Frampol is a small town in Lublin province, in south-eastern Poland. Prior to World War II, it had a large Jewish population. Frampol, or a fictional version thereof, is the setting of many stories of famous Jewish writer Isaac Bashevis Singer. In September 1939, the German Luftwaffe destroyed almost the entire town in an air raid. Around a thousand local Jews were shot by the Nazi occupiers and buried in a mass grave at the cemetery site.
Jagland - who will be joined by former Israeli minister Yossi Beilin - will engage with pupils from Frampol's school who have helped in the protection of the local Jewish cemetery, a site owned by the Foundation for the Preservation of Jewish Heritage in Poland (FODZ), which is the Polish partner of the ESJF.

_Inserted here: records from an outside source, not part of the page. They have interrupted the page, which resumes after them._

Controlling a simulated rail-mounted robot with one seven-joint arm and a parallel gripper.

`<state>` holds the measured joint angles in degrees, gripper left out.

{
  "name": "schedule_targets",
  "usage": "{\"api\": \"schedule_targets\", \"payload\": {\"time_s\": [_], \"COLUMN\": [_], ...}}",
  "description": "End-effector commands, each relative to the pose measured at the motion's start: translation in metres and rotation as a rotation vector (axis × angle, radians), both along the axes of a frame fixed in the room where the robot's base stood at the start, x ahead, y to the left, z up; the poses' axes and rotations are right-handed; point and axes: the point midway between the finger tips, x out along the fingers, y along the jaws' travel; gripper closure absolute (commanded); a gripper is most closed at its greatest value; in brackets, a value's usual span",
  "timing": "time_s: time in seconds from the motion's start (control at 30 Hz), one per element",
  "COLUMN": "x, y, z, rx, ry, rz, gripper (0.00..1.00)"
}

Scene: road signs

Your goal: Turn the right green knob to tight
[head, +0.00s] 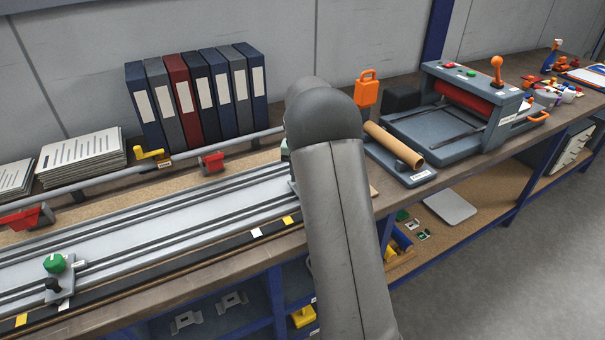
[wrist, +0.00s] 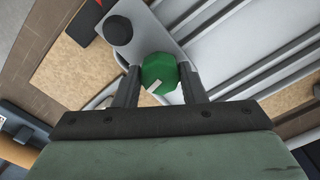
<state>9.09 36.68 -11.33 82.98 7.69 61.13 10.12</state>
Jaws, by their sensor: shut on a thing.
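The right green knob (wrist: 160,73) shows in the wrist view, between the two fingers of my gripper (wrist: 158,86). My gripper is shut on it, with one finger on each side. The knob has a white pointer mark at its lower left and sits on a light grey plate (wrist: 164,42). A black round knob (wrist: 118,30) stands on the same plate. In the head view, my arm hides the gripper and nearly all of the right knob's place. Another green knob (head: 54,263) is on the left end of the grey rail bed (head: 150,230). I cannot read any tight marking.
A grey bar (head: 110,178) with a red clamp (head: 211,162) and a yellow clamp (head: 150,153) runs behind the rail bed. Binders (head: 198,90) and paper stacks (head: 82,157) stand behind it. A cardboard tube (head: 393,145) and a press (head: 450,110) are to the right.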

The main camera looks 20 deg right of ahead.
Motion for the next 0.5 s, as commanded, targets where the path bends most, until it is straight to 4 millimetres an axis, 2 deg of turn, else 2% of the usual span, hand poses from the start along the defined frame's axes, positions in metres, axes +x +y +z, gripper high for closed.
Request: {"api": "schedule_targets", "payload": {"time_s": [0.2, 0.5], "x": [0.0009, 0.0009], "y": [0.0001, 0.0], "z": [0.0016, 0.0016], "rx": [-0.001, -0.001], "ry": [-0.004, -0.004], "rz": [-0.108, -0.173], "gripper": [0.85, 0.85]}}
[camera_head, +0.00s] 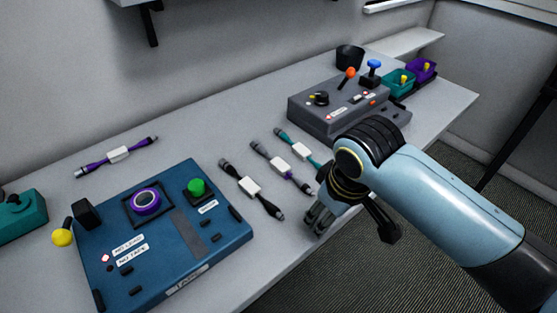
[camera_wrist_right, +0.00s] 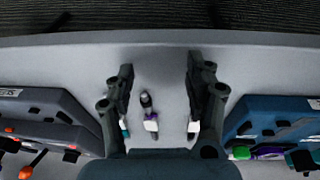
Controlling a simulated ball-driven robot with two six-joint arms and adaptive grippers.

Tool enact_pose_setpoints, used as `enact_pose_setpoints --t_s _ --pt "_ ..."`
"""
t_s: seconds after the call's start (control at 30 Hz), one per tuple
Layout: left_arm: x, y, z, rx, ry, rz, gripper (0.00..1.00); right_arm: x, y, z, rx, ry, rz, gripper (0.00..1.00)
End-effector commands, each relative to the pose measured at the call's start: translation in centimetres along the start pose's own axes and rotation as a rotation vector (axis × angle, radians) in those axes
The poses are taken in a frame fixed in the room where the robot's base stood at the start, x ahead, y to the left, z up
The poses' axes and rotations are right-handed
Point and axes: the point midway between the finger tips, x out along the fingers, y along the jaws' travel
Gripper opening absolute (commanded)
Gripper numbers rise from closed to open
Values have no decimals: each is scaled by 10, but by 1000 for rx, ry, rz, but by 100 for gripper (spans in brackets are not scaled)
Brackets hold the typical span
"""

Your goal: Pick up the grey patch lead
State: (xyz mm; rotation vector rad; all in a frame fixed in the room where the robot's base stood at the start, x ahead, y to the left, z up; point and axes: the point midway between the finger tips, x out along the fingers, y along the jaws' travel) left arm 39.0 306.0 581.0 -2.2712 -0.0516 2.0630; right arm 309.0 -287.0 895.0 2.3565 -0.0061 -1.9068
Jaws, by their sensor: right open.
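A dark grey lead with a white sleeve (camera_head: 250,187) lies on the table just right of the blue box. In the right wrist view its white sleeve (camera_wrist_right: 193,127) shows beside the right finger, which partly hides the lead. A lead with purple and dark ends (camera_head: 280,166) lies to its right; it shows between the fingers in the wrist view (camera_wrist_right: 151,122). A teal lead (camera_head: 298,149) lies farther right, mostly hidden by the left finger in the wrist view. My right gripper (camera_head: 318,218) is open and empty near the table's front edge. My left gripper is out of view.
A purple lead (camera_head: 119,154) lies behind the blue control box (camera_head: 225,238). The wall bounds the table (camera_head: 240,120) behind.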

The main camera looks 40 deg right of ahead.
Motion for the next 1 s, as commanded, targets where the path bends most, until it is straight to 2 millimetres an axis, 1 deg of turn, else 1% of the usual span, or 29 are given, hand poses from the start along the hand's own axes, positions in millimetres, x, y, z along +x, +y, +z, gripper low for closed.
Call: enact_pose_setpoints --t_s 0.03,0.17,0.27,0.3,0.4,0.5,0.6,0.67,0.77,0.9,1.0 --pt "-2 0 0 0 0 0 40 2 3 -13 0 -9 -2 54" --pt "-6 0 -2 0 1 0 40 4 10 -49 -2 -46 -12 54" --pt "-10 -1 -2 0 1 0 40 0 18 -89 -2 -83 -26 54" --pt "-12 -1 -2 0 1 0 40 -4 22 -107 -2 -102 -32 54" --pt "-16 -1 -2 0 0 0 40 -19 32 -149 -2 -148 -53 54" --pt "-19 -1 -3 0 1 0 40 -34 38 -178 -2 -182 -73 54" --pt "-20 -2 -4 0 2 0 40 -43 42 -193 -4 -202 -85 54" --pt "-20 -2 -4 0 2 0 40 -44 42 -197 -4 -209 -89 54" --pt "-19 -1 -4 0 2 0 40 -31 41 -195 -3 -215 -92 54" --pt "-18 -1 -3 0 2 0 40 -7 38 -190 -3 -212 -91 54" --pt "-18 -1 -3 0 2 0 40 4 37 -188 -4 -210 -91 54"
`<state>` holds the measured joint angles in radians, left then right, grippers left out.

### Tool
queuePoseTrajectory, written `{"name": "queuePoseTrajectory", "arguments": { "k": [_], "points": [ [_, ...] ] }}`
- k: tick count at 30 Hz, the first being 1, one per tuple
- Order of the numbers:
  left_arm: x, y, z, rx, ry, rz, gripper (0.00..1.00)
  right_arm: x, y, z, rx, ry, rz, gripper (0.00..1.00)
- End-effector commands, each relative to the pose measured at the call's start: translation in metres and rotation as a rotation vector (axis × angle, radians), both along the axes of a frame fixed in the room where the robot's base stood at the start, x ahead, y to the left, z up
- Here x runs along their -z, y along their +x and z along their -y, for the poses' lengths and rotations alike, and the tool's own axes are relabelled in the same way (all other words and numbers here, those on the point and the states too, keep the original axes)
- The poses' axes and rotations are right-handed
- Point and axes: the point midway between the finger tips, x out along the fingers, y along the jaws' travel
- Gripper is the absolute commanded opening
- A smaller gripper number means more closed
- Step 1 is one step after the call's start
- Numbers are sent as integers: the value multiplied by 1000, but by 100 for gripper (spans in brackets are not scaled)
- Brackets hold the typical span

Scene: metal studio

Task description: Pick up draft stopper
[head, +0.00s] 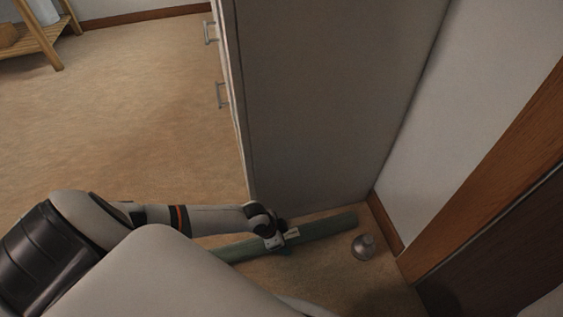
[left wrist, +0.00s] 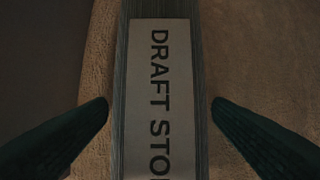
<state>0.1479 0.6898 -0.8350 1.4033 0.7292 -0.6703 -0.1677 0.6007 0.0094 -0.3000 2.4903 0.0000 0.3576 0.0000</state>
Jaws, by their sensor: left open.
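The draft stopper (head: 325,226) is a long green roll lying on the carpet along the foot of a grey cabinet. In the left wrist view its pale label (left wrist: 160,70) reads "DRAFT STO", and the roll runs up the picture. My left gripper (head: 279,237) is over the middle of the roll. In the left wrist view the fingers of my left gripper (left wrist: 160,110) are open, one on each side of the roll, with gaps between. Part of the roll is hidden behind my arm in the head view. My right gripper is not in view.
The tall grey cabinet (head: 330,90) with handles stands just behind the roll. A small metal door stop (head: 363,247) is on the carpet near the roll's right end. A wall and a brown door (head: 500,240) close off the right. Open carpet (head: 140,110) lies left.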

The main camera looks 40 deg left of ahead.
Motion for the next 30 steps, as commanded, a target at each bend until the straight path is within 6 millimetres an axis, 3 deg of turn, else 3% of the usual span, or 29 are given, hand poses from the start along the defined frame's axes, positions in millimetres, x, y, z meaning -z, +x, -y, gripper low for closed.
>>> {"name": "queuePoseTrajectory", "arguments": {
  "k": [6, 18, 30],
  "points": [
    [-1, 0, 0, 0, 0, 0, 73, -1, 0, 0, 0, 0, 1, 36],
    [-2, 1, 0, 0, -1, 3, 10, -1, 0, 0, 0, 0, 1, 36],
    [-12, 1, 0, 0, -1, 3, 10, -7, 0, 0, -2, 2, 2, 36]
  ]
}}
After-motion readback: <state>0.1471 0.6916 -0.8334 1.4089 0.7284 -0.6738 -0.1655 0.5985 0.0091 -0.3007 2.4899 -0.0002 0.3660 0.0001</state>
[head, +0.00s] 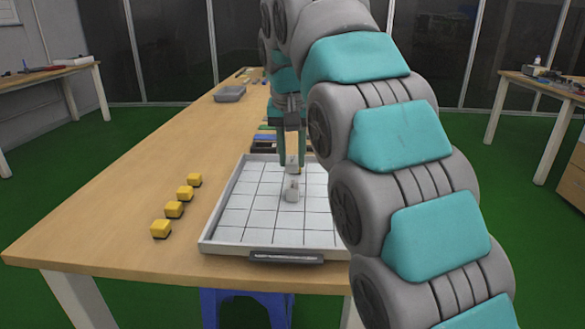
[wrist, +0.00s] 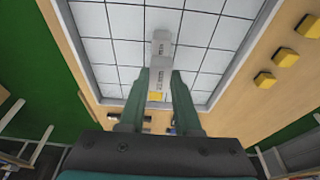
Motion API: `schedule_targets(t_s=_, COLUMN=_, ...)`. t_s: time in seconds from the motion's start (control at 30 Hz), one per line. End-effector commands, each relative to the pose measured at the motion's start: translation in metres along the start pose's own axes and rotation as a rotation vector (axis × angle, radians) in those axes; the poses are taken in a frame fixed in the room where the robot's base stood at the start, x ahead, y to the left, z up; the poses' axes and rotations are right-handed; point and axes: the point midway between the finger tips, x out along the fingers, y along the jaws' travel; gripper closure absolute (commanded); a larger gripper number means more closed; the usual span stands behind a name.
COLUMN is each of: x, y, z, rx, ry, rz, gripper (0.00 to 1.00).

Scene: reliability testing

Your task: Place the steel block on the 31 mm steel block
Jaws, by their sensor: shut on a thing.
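A small steel block (head: 291,160), with printing on its face, is between the fingertips of my gripper (head: 291,164). My gripper is shut on it and points down over the tray. It also shows between the green fingers in the wrist view (wrist: 156,82). A second steel block (head: 292,190) stands on the white gridded tray (head: 232,217), just below the held block in the head view. In the wrist view this block (wrist: 161,44) appears just past the held one. Whether the two touch is unclear, and the printed sizes are too small to read surely.
Several yellow blocks (head: 174,209) stand in a row on the wooden table (head: 130,190), left of the tray. A grey bin (head: 230,93) sits farther back. A dark handle or label plate (head: 286,257) is on the tray's front edge. My arm hides the tray's right side.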

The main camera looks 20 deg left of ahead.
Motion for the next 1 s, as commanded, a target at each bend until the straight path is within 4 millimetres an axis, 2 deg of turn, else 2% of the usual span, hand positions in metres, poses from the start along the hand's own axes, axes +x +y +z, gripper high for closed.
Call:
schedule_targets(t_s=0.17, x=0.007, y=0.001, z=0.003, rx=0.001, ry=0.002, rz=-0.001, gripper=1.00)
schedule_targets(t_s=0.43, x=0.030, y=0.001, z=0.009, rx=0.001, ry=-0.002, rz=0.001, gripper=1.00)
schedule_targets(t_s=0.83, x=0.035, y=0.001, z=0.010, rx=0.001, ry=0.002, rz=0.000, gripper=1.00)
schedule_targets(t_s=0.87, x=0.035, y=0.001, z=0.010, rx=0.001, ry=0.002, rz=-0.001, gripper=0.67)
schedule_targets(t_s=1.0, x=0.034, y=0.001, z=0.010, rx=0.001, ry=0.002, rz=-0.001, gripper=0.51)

Jagland will explain to them the value of cultural heritage prior to a visit and ceremony at the Frampol Jewish cemetery.
The Council of Europe, which groups 46 European member states, supports such projects under the 2005 Framework Convention on the Value of Cultural Heritage for Society (Faro Convention). The convention links the concept of the "common heritage of Europe" to human rights and the fundamental freedoms for which the Council of Europe remains one of the historic guardians.
"The Council of Europe supports projects of cultural heritage which contribute to reconciliation, mutual understanding and inclusive societies. I am grateful to the ESJF European Jewish Cemeteries Initiative, for sharing our vision and promoting Jewish heritage which is integral to our common European culture and society," said Thorbjørn Jagland.
"We are in a race against time to protect the last physical vestiges of Jewish presence in the thousands of towns and villages of Central and Eastern Europe wiped out by the Nazis. Our role is to physically protect these sites, and we must act now as memory becomes history and it will soon be too late," said Philip Carmel, chief executive of the ESJF.
During its pilot year, the ESJF completed over 30 fencing projects in Ukraine, Poland and the Czech Republic. In 2016, the NGO is expanding its activities in into Belarus, Serbia and Hungary.
There are about 10,000 known Jewish cemetery sites across the 46 member states of the Council of Europe.